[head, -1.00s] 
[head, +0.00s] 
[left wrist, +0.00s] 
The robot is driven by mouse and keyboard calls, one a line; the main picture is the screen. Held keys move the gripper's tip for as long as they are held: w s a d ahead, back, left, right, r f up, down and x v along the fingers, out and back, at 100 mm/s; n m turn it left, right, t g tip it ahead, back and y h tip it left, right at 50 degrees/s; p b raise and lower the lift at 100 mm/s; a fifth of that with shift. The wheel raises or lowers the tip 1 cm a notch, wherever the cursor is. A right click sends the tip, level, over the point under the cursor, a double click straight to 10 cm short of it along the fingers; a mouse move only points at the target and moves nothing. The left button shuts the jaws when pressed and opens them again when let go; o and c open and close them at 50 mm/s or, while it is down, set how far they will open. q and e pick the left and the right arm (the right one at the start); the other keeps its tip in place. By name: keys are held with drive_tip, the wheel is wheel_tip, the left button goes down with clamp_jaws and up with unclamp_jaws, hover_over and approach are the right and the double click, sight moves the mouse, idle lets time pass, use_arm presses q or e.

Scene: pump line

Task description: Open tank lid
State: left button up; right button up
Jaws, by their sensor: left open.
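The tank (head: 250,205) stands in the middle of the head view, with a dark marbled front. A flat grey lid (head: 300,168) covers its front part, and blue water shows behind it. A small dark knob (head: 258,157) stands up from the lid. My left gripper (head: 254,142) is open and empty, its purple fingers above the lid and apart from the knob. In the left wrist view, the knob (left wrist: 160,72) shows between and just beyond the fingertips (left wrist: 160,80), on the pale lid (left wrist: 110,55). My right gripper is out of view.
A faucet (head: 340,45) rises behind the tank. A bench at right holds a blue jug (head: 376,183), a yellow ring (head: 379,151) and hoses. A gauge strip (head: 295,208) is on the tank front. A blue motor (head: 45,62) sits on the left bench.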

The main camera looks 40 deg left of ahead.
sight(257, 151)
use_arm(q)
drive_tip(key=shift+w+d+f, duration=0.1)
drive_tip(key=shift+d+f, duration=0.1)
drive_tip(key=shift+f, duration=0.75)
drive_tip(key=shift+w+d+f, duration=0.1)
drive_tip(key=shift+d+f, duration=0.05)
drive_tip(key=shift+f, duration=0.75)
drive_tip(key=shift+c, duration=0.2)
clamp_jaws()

• _SET PROBLEM_
Exactly the lines from the line with "Task description: Open tank lid" to the line with "State: left button up; right button up", both included, are to be extracted, and no others.

• _EXERCISE RESPONSE_
Task description: Open tank lid
State: left button up; right button up

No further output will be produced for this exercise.